Kinetic and Mechanistic Studies of Base-Catalyzed Phenylselenoetherification of Z- and E-hex-4-en-1-ols

Abstract

Organo-selenium induced cyclization of the unsaturated alcohols has been widely explored in organic synthesis over the last decade and depending on the nature of the substrate, a variety of five- and six-membered ring heterocycles can be prepared.[1,2] It must be emphasized that different regio- and stereoisomers can be produced in some cases by simply choosing conditions favorable to kinetic or thermodynamic control.[3]
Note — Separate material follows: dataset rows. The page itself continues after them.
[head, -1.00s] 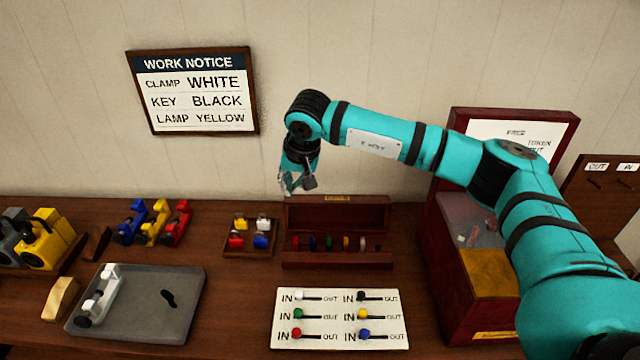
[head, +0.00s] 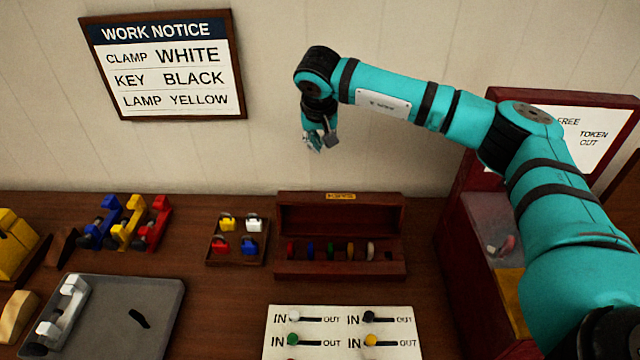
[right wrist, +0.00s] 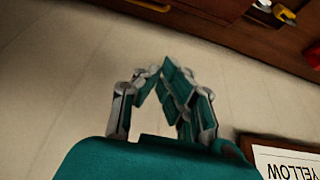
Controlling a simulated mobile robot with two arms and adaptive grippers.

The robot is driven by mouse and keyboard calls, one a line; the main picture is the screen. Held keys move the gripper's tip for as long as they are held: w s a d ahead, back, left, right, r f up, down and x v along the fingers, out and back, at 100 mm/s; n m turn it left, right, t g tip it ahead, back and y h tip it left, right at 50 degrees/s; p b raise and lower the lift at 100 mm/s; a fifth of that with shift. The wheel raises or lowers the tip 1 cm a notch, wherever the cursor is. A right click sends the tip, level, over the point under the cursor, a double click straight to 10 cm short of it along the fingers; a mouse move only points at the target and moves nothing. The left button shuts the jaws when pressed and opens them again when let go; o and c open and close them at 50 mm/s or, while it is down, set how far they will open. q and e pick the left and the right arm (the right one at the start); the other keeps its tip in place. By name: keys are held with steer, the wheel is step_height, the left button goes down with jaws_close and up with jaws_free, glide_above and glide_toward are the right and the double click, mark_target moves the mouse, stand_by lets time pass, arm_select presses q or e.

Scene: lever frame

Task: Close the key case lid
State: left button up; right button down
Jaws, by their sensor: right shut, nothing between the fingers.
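The key case (head: 340,270) is a dark red-brown wooden box at the back of the table in the head view. Its lid (head: 340,214) stands open, upright at the rear, with a small brass plate on its top edge. Several coloured keys stand in a row inside the box. My right gripper (head: 316,146) is above and behind the lid, near the wall, apart from the case. In the right wrist view its fingers (right wrist: 158,72) meet at the tips with nothing between them. My left gripper is not in view.
A small tray of coloured blocks (head: 238,252) stands left of the case. A white IN/OUT switch panel (head: 342,330) lies in front. A red token cabinet (head: 462,240) stands to the right. A grey tray (head: 150,300) and coloured clamps are left. The notice (head: 165,65) hangs on the wall.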

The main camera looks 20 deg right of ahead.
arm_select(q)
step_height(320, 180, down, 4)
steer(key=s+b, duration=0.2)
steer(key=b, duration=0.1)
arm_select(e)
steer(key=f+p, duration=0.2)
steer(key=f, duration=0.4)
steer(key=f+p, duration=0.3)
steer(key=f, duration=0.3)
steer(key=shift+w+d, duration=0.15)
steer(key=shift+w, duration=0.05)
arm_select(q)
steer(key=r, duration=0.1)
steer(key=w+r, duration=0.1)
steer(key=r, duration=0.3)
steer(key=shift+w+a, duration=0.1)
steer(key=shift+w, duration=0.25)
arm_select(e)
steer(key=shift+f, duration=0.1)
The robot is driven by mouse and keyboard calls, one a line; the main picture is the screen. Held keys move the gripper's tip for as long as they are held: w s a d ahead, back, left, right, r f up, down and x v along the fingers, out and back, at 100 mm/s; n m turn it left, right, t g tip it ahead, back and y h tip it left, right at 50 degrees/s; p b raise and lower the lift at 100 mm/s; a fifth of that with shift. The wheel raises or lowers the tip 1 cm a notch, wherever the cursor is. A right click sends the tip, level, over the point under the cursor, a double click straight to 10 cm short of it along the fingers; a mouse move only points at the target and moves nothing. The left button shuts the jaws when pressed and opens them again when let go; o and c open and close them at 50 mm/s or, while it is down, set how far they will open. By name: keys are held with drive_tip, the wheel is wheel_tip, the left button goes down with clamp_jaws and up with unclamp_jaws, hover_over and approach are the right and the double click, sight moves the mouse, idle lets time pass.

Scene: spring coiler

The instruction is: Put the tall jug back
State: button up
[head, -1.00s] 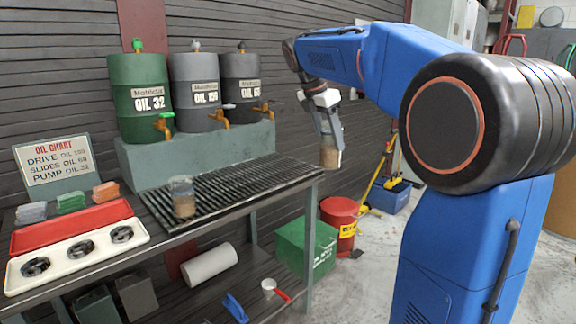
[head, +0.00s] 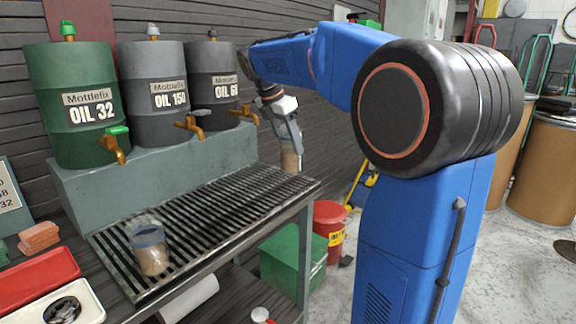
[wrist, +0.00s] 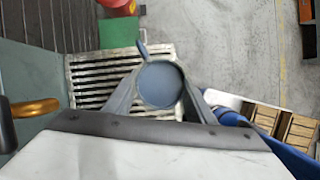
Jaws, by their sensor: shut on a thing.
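My gripper (head: 288,140) is shut on a jug (head: 290,160) with brownish contents in its lower part. It holds the jug roughly upright, above the right end of the slatted drain grate (head: 205,215). The fingers hide the jug's upper part in the head view. In the wrist view its round blue top (wrist: 160,84) sits between the fingers, with the grate (wrist: 85,78) below. A second clear jug (head: 150,250) with a blue band and brown contents stands on the grate's near left part. With the held jug partly hidden, I cannot compare their heights well.
Three oil drums, green (head: 75,75), grey (head: 150,65) and dark grey (head: 212,65), stand on a raised ledge with brass taps sticking out over the grate. A green box (head: 280,255) and a red bin (head: 329,225) are on the floor. The grate's middle is clear.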

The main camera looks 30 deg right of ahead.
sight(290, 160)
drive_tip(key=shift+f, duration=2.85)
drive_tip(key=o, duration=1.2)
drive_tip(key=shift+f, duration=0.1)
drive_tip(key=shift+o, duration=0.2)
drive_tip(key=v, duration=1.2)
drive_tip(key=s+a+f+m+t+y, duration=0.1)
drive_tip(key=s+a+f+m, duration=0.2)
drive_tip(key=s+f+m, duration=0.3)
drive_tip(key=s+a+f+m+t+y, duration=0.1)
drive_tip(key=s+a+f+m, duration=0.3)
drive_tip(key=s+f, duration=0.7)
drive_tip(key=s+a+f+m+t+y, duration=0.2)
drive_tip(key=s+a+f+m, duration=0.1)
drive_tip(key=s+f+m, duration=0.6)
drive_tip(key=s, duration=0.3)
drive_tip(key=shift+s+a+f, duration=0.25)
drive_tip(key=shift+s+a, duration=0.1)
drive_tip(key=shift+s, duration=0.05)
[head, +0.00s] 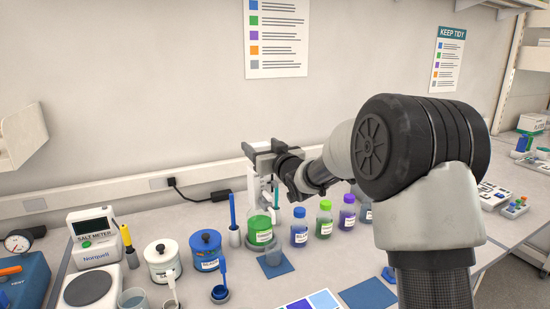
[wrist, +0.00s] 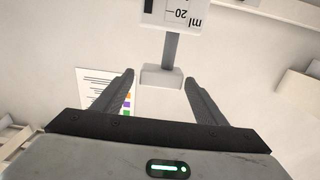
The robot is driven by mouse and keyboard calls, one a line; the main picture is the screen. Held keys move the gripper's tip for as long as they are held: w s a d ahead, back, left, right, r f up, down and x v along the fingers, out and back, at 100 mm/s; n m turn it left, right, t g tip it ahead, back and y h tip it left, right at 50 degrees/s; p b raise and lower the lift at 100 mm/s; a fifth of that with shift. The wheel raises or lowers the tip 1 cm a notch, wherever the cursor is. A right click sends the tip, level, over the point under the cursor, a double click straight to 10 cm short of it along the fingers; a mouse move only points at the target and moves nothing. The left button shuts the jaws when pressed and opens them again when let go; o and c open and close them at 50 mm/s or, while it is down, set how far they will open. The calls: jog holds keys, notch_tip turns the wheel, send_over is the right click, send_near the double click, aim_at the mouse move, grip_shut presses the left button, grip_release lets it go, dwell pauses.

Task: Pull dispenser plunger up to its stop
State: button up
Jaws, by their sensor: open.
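The dispenser (head: 264,188) is a white upright body on top of a bottle of green liquid (head: 259,229) in the head view. In the wrist view, which is upside down, its white scale body (wrist: 182,14) shows "20" and "ml". A grey plunger rod (wrist: 171,48) leads from it to a pale block-shaped plunger head (wrist: 162,77). My gripper (wrist: 159,77) is open, with one finger on each side of the head and gaps showing on both sides. In the head view my gripper (head: 256,158) is at the dispenser's top and partly hides it.
A small clear beaker (head: 273,257) stands on a blue mat (head: 268,267) before the bottle. Blue (head: 299,232), green (head: 324,223) and purple (head: 347,216) bottles stand to the right. A blue-handled tool (head: 233,220) stands close left. The wall is behind.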

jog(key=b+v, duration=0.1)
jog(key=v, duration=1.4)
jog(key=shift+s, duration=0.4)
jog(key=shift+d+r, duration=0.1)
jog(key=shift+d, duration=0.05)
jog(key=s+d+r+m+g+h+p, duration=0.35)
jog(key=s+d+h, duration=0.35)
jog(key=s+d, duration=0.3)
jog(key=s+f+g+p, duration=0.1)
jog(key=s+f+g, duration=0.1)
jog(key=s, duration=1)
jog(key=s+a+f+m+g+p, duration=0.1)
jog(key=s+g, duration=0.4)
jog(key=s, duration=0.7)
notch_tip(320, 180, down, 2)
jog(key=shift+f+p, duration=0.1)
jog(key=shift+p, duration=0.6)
In this work we reported a kinetic study of cyclization of two ∆ 4 -geometric isomers Zand E-hex-4-en-1-ols with PhSeX (X=Cl, Br). From previous investigation, it is determined that (E)-isomer affords six-membered cyclic ethers as a unique product, while (Z)-isomer affords only five-membered cyclic ethers.[3] We investigated the influence of some Lewis bases (triethylamine, pyridine, quinoline, 2, 2í-bipyridne) on rate constants of the cyclization under the pseudo-first order conditions, in the presence and absence of bases, by UV-VIS spectrophotometry. Reactions were carried out in CCl4 and THF as solvents. Values for rate constants are in according with pKa value of bases i.e. the fastest one is with triethylamine. The obtained values for rate constants have shown that the reactions with phenylselenenyl bromide are slower then with chloride. Cyclization reactions in THF as a solvent are faster then in non-polar CCl4. Formations of tetrahydrofurane type of rings are faster reactions then formation of tetrahydropyrane type of rings. The negative values of entropies of activation support an assoaciative mechanism A or SN2.